The X Window System allows you to display applications on a different host to the one where they might be running.

VNC (Virtual Network Computing) is one of many technologies that allow you to access a complete desktop on a different system to that where it's running.

The various types of Virtual Desktops supported by X11 window managers allow you to manage and display applications independently of the physical screen that you may be sitting in front of.

Solaris Zones allow you to construct an operating system instance that, while in any particular instantiation is locked to a piece of hardware, is logically distinct. It's relatively trivial to pack up a Zone, redeploy it on new hardware, and the application layer doesn't notice.
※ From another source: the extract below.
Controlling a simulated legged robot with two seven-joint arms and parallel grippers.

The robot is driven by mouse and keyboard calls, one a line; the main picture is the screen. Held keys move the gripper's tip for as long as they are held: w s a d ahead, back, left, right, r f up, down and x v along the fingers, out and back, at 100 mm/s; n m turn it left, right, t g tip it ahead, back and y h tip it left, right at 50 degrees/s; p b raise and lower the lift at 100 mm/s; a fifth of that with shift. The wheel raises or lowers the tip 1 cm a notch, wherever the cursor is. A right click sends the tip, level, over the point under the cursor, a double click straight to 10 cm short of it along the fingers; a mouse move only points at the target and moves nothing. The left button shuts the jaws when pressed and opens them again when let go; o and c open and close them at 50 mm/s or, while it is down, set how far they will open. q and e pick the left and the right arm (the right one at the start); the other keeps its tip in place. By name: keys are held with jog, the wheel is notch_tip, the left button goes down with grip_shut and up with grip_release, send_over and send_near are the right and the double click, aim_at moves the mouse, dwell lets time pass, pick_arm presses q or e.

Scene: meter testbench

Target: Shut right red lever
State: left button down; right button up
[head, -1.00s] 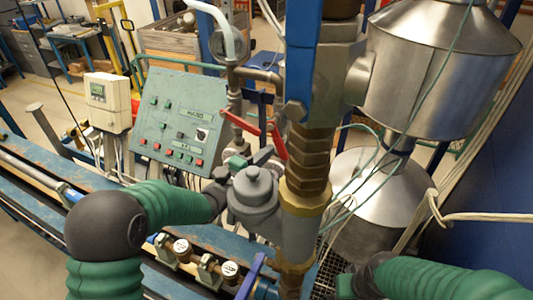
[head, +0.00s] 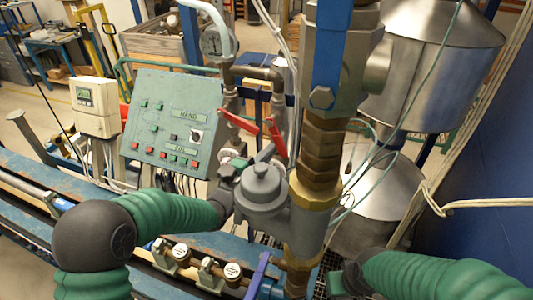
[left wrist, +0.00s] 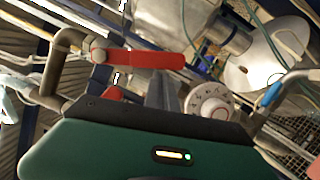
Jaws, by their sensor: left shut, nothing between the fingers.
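Two red levers sit on pipes behind the grey valve body in the head view. The right red lever (head: 277,136) slants steeply downward; the left red lever (head: 238,122) lies slanted toward it. My left gripper (head: 265,153) is shut and empty, just below and left of the right lever's lower end. Contact cannot be told. In the left wrist view a red lever (left wrist: 145,58) lies across just beyond the shut fingertips (left wrist: 164,82), with another red piece partly hidden behind the gripper. My right gripper (head: 345,281) is low at the right, its fingers unclear.
A grey-brown valve column (head: 319,155) with a blue handle (head: 328,45) stands right of my left gripper. A green control panel (head: 172,121) is at the left. Metal tanks (head: 425,70) fill the right. A blue bench rail (head: 75,190) runs below.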

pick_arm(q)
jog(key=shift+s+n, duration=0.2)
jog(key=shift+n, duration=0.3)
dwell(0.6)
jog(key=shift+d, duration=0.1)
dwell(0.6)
Again, a level of abstraction from the physical.

Interestingly, the current virtualization fad doesn't quite work the way you would expect based on the definition I started with. Looking at the various virtual machine technologies currently in vogue, while the virtual machines are abstract from the underlying hardware, the abstraction that's presented to the user is that of physical systems. This doesn't introduce anything new, it just gives us the same old IT infrastructure we've always had, just replicated one layer up in the stack. Useful, but not revolutionary.

And the cloud doesn't really change that, because all you're getting with a cloud is an extra layer (and a whole new charging model) underneath your virtualization layer. Everything may be virtual, but in many cases all we're doing is finding new ways to implement the physical.

Wednesday, September 02, 2009

xfce-taskmanager on Solaris

XFCE has a little task manager application. It's not top or prstat, but it's reasonably lightweight and integrated.

(It also allows you to click on a column heading to sort. That's one of the things that JProc does as well and that you take for granted in a graphical application.)

The original task manager was linux-specific, and the way it wandered through /proc was never going to work on Solaris. But it was easy enough to produce a Solaris version that seems to work well enough for me. Source here.